But even with Key's entire history laid out in moment-by-moment detail, there are still tales to tell, plans to make and concerns to air. The first third of the film drags by interminably this way, as bit players who became major protagonists in Key's absence continue to test their interpersonal rivalries, Ajo's flunkies debate tactics and worry about the future, and everyone--viewers as well as characters--quietly waits for Key to set things in motion.
But even when she does, the satisfaction is short-lived. Her efforts to free Sakura are a brief flurry of action in the middle of a morass of barely-relevant revelations and arguments. The film slides back into immobility for another half-hour while Key sleeps, wanders about dazed, or adamantly denies that it's time for her to come out of her robotic shell and finally become fully human. At long last, she faces the truth about herself, but by that time, everyone--again, both viewers and characters--is barely conscious.

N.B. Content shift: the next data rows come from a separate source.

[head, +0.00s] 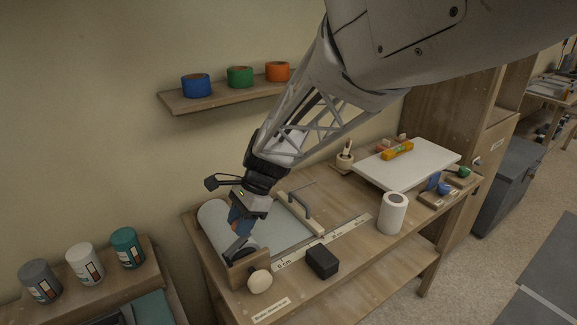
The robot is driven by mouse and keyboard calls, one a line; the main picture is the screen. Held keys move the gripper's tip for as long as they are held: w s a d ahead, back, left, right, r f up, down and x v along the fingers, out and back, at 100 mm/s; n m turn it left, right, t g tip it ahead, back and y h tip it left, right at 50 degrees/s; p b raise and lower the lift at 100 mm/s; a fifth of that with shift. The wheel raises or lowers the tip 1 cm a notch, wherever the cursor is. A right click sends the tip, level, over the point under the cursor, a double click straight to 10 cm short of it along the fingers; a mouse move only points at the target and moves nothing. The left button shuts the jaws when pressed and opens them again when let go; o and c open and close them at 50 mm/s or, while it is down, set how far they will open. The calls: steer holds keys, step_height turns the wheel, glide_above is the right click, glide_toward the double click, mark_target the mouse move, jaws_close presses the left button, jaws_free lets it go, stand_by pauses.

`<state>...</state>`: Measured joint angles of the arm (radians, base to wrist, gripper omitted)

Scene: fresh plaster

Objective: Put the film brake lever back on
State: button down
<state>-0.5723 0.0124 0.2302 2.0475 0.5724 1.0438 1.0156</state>
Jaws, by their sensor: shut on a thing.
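My gripper (239,226) points down over the left end of the bench, above the near end of the pale film roll (213,217). It is shut on a thing that is mostly hidden; a dark grey piece, which looks like the film brake lever (238,248), shows just below the fingers. This piece is close to the wooden end bracket (247,268); I cannot tell whether it touches or sits on it. A round cream knob (260,281) is at the front of the bracket. The film sheet (275,228) lies to the right of the roll.
A bar with a handle (300,212) lies across the film. A black box (322,261), a white paper roll (392,213) and a white board (408,163) are on the bench (350,285). A shelf with tape rolls (240,77) hangs behind. The bench front is mostly clear.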

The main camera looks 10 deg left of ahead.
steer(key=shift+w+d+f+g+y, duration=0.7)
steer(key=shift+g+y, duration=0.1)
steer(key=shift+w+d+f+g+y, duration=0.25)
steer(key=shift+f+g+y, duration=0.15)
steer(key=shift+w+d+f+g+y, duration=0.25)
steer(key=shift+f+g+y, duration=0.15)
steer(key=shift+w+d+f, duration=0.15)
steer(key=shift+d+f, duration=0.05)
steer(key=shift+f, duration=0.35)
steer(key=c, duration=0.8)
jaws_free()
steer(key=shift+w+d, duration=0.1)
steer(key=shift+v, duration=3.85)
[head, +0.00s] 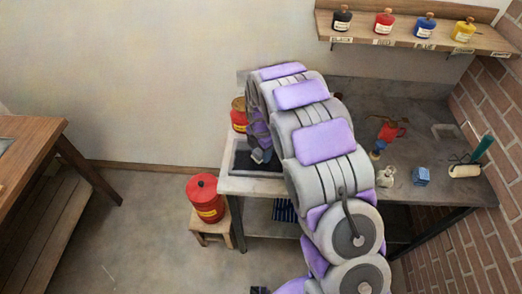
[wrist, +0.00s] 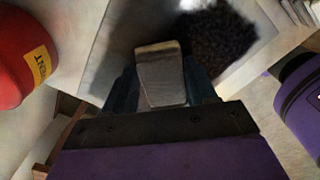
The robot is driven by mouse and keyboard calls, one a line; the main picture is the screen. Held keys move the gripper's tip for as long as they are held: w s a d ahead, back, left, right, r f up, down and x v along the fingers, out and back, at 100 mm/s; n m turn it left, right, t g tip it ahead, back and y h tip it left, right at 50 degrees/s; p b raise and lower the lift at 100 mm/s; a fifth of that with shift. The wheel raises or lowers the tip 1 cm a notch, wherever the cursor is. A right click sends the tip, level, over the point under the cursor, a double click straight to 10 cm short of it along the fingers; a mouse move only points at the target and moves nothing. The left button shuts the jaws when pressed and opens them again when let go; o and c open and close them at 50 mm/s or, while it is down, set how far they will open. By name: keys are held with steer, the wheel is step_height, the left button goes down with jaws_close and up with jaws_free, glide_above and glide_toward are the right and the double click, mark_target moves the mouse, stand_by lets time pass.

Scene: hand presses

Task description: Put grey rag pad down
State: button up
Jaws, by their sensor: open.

Ending with a whimper, not a roar
From the hyperextended five-minute introductory sequence (a monotonous montage of two-second closeups of Key, set to music) to the laboriously slow credits to the plodding character arguments, this entire episode simply drags. The brief sequences of significant activity are so few and far between that it looks suspiciously like this started out as another 30-minute episode and was later padded to reach movie length.
Nevertheless, writer/director Hiroaki Sato, responsible in earlier installments for making Key one of the two most memorable anime series to hit America this year (along with The Irresponsible Captain Tylor), still provides Key fans with some payoff. There are quite a few emotionally shattering sequences scattered throughout this film, as well as several incomparably gorgeous images. A dream dialogue between Key and her mother is particularly beautiful, and Key's sporadic displays of humanity throughout Sakura's rescue are chillingly effective. Once again, Sato plays tricks with both time and memory throughout his work.
But time of another sort remains a driving issue for this episode--all the wasted time in getting to the core of the plot. Overall, this ending could have been half as long. Between the downbeat tone, the personal tragedy at the film's midpoint, and the gratingly lethargic pacing, Key No. 8 is likely to emotionally exhaust rather than exhilarate the fans who have been waiting for it for so long. Unfortunately, this is a distinctly disappointing cap to a distinctive and phenomenally poetic series.